**SUPPLIED DATA**

■ ■ ■ ■ ■ ■ ■

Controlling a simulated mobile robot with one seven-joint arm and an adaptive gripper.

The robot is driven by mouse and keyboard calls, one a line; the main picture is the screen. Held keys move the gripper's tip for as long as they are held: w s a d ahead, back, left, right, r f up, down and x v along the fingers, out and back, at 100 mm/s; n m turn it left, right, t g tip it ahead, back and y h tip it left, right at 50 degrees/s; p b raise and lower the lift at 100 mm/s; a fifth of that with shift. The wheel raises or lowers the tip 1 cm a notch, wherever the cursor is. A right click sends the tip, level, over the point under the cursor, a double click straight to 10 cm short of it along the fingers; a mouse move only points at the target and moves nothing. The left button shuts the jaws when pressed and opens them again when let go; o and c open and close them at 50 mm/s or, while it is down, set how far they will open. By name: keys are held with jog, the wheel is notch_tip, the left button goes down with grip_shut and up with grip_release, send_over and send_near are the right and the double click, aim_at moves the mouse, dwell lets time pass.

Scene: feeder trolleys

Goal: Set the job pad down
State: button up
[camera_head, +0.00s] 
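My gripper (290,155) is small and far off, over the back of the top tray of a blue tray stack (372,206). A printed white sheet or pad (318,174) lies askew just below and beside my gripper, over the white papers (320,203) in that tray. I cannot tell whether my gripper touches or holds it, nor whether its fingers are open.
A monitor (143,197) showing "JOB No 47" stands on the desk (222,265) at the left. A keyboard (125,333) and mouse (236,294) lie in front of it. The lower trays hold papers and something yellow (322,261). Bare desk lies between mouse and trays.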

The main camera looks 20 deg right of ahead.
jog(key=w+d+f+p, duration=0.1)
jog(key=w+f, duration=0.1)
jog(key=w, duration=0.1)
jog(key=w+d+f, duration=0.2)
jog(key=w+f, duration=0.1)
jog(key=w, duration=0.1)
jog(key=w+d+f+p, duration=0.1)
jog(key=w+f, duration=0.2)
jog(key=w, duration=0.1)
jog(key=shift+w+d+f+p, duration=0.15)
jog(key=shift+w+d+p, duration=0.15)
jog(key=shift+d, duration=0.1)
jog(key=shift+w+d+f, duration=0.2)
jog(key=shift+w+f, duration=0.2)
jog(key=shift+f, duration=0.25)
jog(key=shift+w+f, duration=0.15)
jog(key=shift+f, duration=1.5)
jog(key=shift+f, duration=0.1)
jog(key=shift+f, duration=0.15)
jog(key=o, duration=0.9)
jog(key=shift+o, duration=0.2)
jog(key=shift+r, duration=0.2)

■ ■ ■ ■ ■ ■ ■

Give back the whole listing, word for word.

Controlling a simulated mobile robot with one seven-joint arm and an adaptive gripper.

The robot is driven by mouse and keyboard calls, one a line; the main picture is the screen. Held keys move the gripper's tip for as long as they are held: w s a d ahead, back, left, right, r f up, down and x v along the fingers, out and back, at 100 mm/s; n m turn it left, right, t g tip it ahead, back and y h tip it left, right at 50 degrees/s; p b raise and lower the lift at 100 mm/s; a fifth of that with shift. The wheel raises or lowers the tip 1 cm a notch, wherever the cursor is. A right click sends the tip, level, over the point under the cursor, a double click straight to 10 cm short of it along the fingers; a mouse move only points at the target and moves nothing. The left button shuts the jaws when pressed and opens them again when let go; o and c open and close them at 50 mm/s or, while it is down, set how far they will open. By name: keys are held with jog, the wheel is notch_tip, the left button goes down with grip_shut and up with grip_release, send_over and send_near are the right and the double click, aim_at moves the mouse, dwell lets time pass.

Scene: feeder trolleys

Goal: Set the job pad down
State: button up
[camera_head, +0.00s] 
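My gripper (290,155) is small and far off, over the back of the top tray of a blue tray stack (372,206). A printed white sheet or pad (318,174) lies askew just below and beside my gripper, over the white papers (320,203) in that tray. I cannot tell whether my gripper touches or holds it, nor whether its fingers are open.
A monitor (143,197) showing "JOB No 47" stands on the desk (222,265) at the left. A keyboard (125,333) and mouse (236,294) lie in front of it. The lower trays hold papers and something yellow (322,261). Bare desk lies between mouse and trays.

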The main camera looks 20 deg right of ahead.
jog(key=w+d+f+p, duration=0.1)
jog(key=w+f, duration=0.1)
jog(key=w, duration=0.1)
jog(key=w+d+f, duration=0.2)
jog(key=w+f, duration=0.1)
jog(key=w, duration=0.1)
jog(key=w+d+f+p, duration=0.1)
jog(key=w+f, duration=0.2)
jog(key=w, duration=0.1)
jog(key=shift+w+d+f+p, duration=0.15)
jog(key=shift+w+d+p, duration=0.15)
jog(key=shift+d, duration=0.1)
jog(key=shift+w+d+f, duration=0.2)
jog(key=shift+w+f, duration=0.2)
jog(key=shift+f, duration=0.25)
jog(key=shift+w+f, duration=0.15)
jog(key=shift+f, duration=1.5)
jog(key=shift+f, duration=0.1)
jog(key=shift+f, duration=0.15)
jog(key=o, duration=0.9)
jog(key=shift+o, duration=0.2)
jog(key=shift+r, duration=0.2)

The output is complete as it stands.